À  primeira, o Agualusa, a caminho de apresentação, em Luanda, do livro Vidas e Mortes de Abel Chivukuvuku, por sinal seu conterrâneo, disse, para o mundo lusófono e não só, que Moçambique tinha uma oposição pobre em qualidade, e que em nada se compara com a oposição  angolana. Relevei, pois pensei para com os meus botões, o homem tem as suas razões, dada a dinâmica da oposição em Angola  entre os três  movimentos da gesta nacionalista – MPLA, UNITA e FNLA. Por outro lado pensei que a biografia de Abel Chivukuvuku o havia encantado de tal modo que secundarizava, para não  dizer desprezava, tudo à  sua volta.

À  segunda, pensei, à  partida, que fosse uma piada, “une boutade”, como dizem os franceses, quando disse, a caminho de Lisboa, para o lançamento do seu último livro, que Venâncio Mondlane era um populista. Estava eu a caminho do exterior. E fui pensando, o Agualusa deve estar a exteriorizar o falatório de uma certa elite moçambicana que fica desvairada quando o status quo é abalado. Essa elite, normalmente gente com dois ou mais passaportes, pouco se expressa em público, mas está sempre atenta ao cenário  político. A dúvida  perseguiu-me, chegando a pensar que o escritor devia estar desconcertado, ao se imaginar, em um futuro próximo, assaltado pela turba dos deserdados  a invadir a pacata cidade de pedra da Ilha do Próspero, como a apelidou um dos nossos maiores poetas: Rui Knopfili.

À  terceira fiquei aloucado quando Agualusa escreve, em letras garrafais, na sua habitual crónica  portuguesa, que temos, em terras moçambicanas, um Bolsonaro africano! O Venâncio Mondlane?.. Um homem a assumir, corajosamente e com transparência, uma luta por mudanças no seu próprio país, vira um bolsonarista aos olhos de um escritor ricamente acomodado na ilha de Moçambique?! Não é  um despautério, é  um insulto à  nossa inteligência, à luta de muitos desfavorecidos  por uma vida mais digna e igualitária e, já agora, Próspera.

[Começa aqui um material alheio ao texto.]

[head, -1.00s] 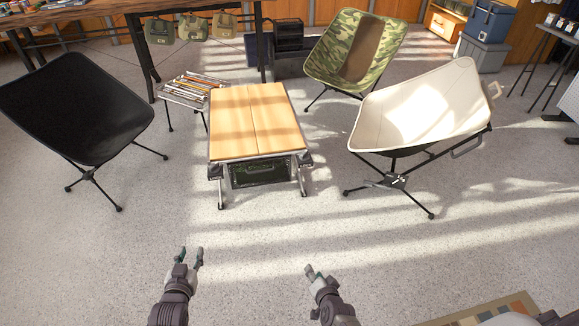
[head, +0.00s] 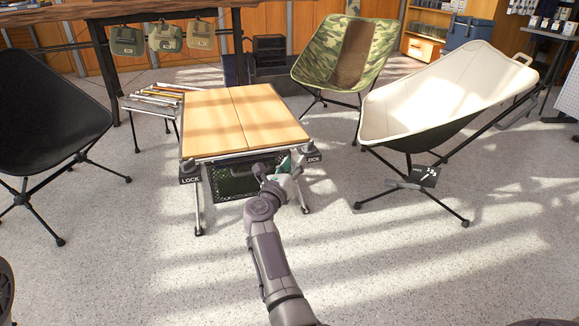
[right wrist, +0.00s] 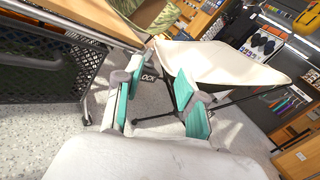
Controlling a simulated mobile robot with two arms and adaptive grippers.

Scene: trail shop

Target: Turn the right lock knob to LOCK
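The low folding table with a wooden top (head: 243,118) stands ahead of me. A black block marked LOCK (head: 313,159) is at its front right corner. The right knob itself is too small and too covered by my gripper to tell its angle. My right gripper (head: 282,168) is at the table's front edge, just left of that block. My left gripper is out of view.
A matching LOCK block (head: 190,179) is at the table's front left corner. A black mesh basket (head: 228,184) hangs under the top. A cream chair (head: 430,95) stands close on the right, a black chair (head: 45,115) on the left. The floor in front is clear.

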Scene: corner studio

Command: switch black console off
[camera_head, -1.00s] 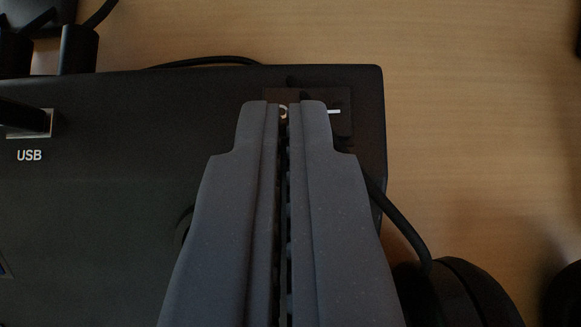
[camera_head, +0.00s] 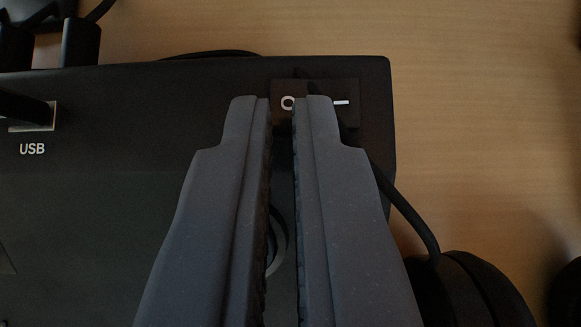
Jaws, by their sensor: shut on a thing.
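The black console (camera_head: 120,190) fills the left and middle of the view, with its right edge toward the wooden table. Its dark rocker switch (camera_head: 347,88) is near the top right corner, with a white "O" mark on the left and a white bar on the right. My gripper (camera_head: 283,100) points up the picture, with its fingertips over the switch. The fingers stand narrowly apart, and the "O" shows between the tips. I see no thing held between them. The right finger hides the middle of the switch. Whether the tips touch it, and its tilt, cannot be told.
A USB port (camera_head: 46,127) with a black plug is at the left of the console. Black plugs (camera_head: 80,40) stand behind it at top left. A cable (camera_head: 408,212) runs off the right side, beside a round black object (camera_head: 475,285). The table (camera_head: 470,120) is clear at upper right.

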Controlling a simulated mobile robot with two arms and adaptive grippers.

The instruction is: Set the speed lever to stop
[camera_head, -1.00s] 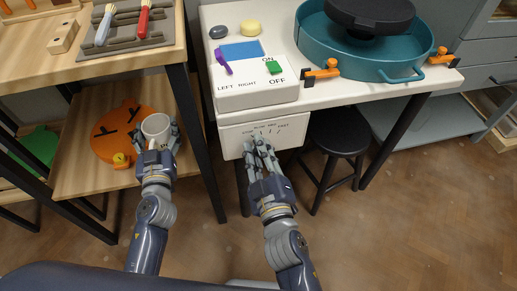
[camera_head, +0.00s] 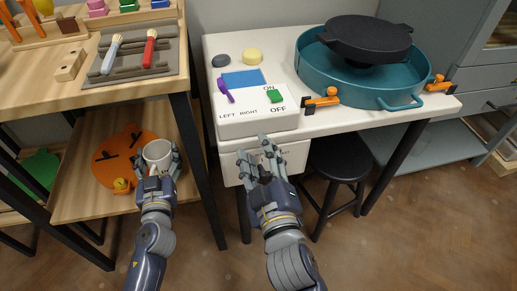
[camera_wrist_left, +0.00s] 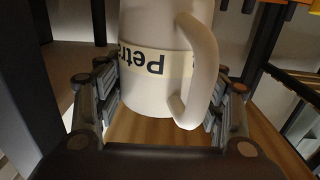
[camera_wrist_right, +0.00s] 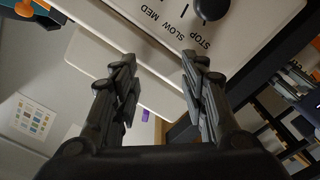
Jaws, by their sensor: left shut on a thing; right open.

Posso admitir tudo, mas  isto não, Agualusa!  Uma afirmação dessas, dita por um escritor, habitualmente residente em Moçambique, em terras lusas, e aguardando por bons ventos para o seu regresso (pode-se presumir tudo, agora), não  provoca revolta? Os macuas são  calmos, como o moçambicano  em geral, mas não  gostam que lhes provoquem, que lhes pisem os calos!

Por vezes, Agualusa, as excessivas mordomias que não vêm do nosso suor,  tolhem-nos a visão.